**Given exercise:**
Repeat the material exactly from its first line to the line that includes "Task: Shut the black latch". Skip pictures.

**Given data:**
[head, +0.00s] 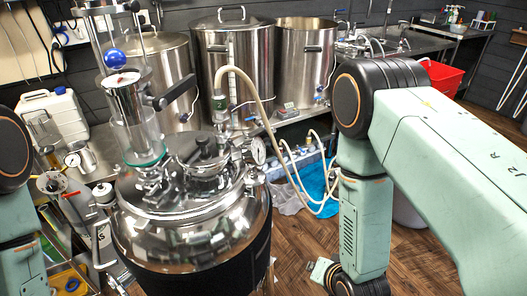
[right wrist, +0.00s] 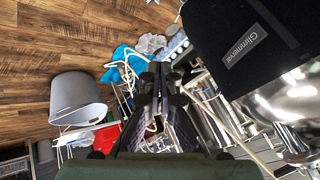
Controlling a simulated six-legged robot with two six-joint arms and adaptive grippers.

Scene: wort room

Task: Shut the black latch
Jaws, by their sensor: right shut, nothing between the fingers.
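A steel vessel (head: 190,225) with a domed lid stands left of centre in the head view. A black lever-like handle (head: 174,92) sticks out to the right from the glass column on the lid, and a black knob (head: 205,146) sits on the lid; I cannot tell which is the latch. My right gripper (right wrist: 158,78) shows in the right wrist view, fingers together and empty. It is apart from the vessel's black jacket (right wrist: 245,45), at upper right there. In the head view my right arm hangs right of the vessel. My left gripper is out of view.
Steel kettles (head: 305,60) stand on a bench behind. A pale hose (head: 262,98) loops from the lid's fittings, near a gauge (head: 258,151). A white jug (head: 52,118) stands at left. A red bin (head: 440,77) is at back right. Wooden floor (head: 425,262) lies open at right.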

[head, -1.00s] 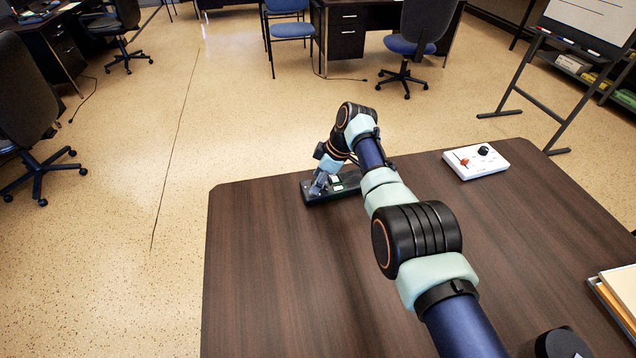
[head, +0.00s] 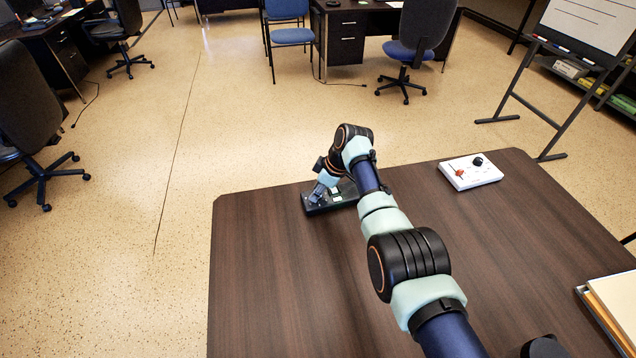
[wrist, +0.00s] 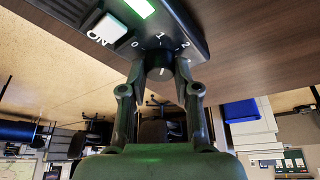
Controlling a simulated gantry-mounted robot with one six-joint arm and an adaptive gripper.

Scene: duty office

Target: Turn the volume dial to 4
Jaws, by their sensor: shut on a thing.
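The black control panel (head: 345,203) lies at the far left edge of the brown table. In the wrist view, the panel (wrist: 185,14) shows the printed numbers 0, 1 and 2. Its round black volume dial (wrist: 159,63) has a white line on its face. The line's number cannot be told. My gripper (wrist: 160,74) is shut on the dial, one finger on each side. In the head view my gripper (head: 318,196) is at the panel's left end, and my arm hides part of the panel. A white ON switch (wrist: 107,29) and a lit green window (wrist: 139,7) sit beside the dial.
A white box (head: 470,175) with a red and a black control stands at the table's far right. A tray with folders (head: 612,305) lies at the right edge.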

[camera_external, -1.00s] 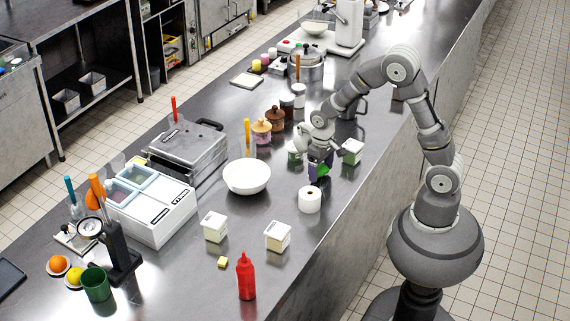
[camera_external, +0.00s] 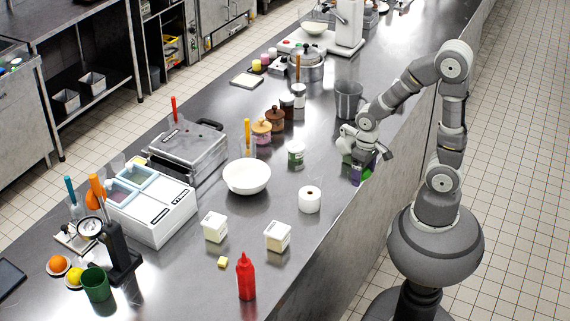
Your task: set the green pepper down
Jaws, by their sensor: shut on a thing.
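The green pepper (camera_external: 367,174) is a small green patch low between the fingers of my gripper (camera_external: 363,169), near the counter's right edge. My gripper points downward and is shut on the pepper. Purple parts show around the pepper, and most of it is hidden by the fingers. I cannot tell whether the pepper touches the counter (camera_external: 330,235) or hangs just above it.
A green-labelled jar (camera_external: 296,155), a paper roll (camera_external: 309,200) and a white bowl (camera_external: 247,177) stand to the left. A grey pitcher (camera_external: 348,100) stands behind. The counter between jar and gripper is bare.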

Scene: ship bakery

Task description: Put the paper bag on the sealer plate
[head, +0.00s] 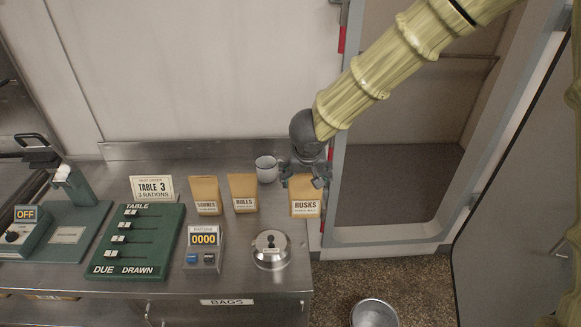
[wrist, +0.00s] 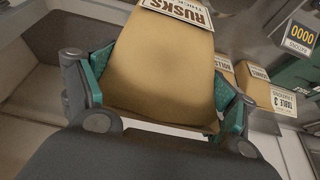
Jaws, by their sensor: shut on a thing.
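My gripper (head: 306,181) is shut on a tan paper bag labelled RUSKS (head: 306,197), at the counter's right end. In the wrist view the RUSKS bag (wrist: 165,65) sits upside down in the picture between the green-padded fingers (wrist: 160,95). I cannot tell whether its base touches the counter. The green sealer (head: 75,190) stands at the far left, with its lever up and a pale plate (head: 68,235) on its base. No bag lies on that plate.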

**Answer for this exercise:**
[head, +0.00s] 
[right wrist, +0.00s] 
Controlling a simulated six-legged robot with two six-joint arms and adaptive grippers.

Scene: wort room

Task: Shut the black latch

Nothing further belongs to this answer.